Goal of the exercise:
Extract exactly those lines that lie between the start of the material and the line with "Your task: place", including both boundary lines and no others.
--- begin ---
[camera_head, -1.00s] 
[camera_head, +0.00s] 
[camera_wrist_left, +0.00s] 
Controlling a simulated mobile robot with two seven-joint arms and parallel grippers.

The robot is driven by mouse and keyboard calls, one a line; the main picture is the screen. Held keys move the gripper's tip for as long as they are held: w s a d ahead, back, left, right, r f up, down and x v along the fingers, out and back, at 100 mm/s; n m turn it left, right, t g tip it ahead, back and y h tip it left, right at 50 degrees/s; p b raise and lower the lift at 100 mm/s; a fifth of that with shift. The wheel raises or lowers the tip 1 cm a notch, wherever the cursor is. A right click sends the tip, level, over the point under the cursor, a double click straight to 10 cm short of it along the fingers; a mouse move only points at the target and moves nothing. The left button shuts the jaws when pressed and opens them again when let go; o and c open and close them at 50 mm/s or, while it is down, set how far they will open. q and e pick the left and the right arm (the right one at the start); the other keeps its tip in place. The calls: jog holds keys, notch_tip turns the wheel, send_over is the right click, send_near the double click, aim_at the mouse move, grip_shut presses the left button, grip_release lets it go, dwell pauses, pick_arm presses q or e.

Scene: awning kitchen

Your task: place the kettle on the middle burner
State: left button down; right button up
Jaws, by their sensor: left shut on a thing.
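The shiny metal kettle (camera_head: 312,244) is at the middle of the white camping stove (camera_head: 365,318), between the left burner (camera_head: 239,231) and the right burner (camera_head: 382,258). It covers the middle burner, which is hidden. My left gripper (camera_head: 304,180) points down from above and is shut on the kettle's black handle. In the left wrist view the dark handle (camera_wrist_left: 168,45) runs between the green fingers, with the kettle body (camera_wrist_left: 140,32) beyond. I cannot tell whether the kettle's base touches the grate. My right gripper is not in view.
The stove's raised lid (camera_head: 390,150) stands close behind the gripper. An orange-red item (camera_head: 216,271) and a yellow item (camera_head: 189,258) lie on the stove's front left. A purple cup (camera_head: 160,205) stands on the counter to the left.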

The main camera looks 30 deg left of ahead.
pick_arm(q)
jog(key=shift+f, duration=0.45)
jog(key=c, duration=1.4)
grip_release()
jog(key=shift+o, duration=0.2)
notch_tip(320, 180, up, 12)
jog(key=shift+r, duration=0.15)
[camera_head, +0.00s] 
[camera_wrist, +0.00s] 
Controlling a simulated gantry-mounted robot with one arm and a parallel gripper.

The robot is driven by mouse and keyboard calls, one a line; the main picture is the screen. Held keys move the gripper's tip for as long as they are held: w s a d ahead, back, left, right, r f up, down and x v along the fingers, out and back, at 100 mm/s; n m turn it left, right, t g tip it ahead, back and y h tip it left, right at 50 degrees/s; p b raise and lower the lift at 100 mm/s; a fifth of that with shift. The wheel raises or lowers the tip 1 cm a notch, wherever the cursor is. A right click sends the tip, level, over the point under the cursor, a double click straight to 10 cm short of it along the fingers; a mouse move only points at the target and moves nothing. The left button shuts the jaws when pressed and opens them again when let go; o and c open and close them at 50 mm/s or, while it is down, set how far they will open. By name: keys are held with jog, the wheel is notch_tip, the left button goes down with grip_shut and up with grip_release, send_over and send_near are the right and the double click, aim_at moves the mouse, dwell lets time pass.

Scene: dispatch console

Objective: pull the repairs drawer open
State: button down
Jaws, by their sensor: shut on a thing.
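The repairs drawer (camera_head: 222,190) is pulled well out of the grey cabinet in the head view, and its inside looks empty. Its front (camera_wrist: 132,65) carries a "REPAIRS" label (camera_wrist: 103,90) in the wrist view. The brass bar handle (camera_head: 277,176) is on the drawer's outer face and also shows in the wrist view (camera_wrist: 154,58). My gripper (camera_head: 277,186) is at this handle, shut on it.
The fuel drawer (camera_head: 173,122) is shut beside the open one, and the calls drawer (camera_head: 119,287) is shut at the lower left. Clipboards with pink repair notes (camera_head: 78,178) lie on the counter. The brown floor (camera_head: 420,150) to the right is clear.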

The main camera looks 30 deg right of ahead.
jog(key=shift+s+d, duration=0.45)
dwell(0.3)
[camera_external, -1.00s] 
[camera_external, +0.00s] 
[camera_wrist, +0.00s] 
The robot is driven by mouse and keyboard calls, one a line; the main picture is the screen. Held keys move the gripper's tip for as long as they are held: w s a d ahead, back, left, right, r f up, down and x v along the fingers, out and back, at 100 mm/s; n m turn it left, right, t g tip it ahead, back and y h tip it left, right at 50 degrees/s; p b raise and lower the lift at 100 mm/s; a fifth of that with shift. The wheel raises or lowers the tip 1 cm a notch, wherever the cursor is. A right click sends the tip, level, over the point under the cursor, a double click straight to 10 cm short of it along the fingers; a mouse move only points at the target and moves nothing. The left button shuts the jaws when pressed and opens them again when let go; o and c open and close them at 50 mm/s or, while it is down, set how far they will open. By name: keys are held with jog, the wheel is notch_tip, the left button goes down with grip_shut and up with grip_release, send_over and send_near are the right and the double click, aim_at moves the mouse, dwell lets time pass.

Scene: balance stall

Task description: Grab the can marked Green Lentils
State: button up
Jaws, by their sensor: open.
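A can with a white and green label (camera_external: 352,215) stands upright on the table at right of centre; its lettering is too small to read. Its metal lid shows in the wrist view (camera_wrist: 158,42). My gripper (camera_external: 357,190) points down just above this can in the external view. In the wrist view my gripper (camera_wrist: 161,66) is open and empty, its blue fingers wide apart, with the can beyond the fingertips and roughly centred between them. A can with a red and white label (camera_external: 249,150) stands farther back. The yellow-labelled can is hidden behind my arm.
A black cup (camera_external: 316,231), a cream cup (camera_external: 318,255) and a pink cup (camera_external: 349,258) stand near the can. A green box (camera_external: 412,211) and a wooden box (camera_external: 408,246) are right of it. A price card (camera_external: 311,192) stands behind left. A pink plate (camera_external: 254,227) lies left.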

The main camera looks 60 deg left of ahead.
--- end ---
Response to the exercise:
[camera_head, -1.00s] 
[camera_head, +0.00s] 
[camera_wrist_left, +0.00s] 
Controlling a simulated mobile robot with two seven-joint arms and parallel grippers.

The robot is driven by mouse and keyboard calls, one a line; the main picture is the screen. Held keys move the gripper's tip for as long as they are held: w s a d ahead, back, left, right, r f up, down and x v along the fingers, out and back, at 100 mm/s; n m turn it left, right, t g tip it ahead, back and y h tip it left, right at 50 degrees/s; p b raise and lower the lift at 100 mm/s; a fifth of that with shift. The wheel raises or lowers the tip 1 cm a notch, wherever the cursor is. A right click sends the tip, level, over the point under the cursor, a double click straight to 10 cm short of it along the fingers; a mouse move only points at the target and moves nothing. The left button shuts the jaws when pressed and opens them again when let go; o and c open and close them at 50 mm/s or, while it is down, set how far they will open. q and e pick the left and the right arm (the right one at the start); the other keeps its tip in place. The calls: jog holds keys, notch_tip turns the wheel, send_over is the right click, send_near the double click, aim_at the mouse move, grip_shut presses the left button, grip_release lets it go, dwell pauses, pick_arm presses q or e.

Scene: awning kitchen

Your task: place the kettle on the middle burner

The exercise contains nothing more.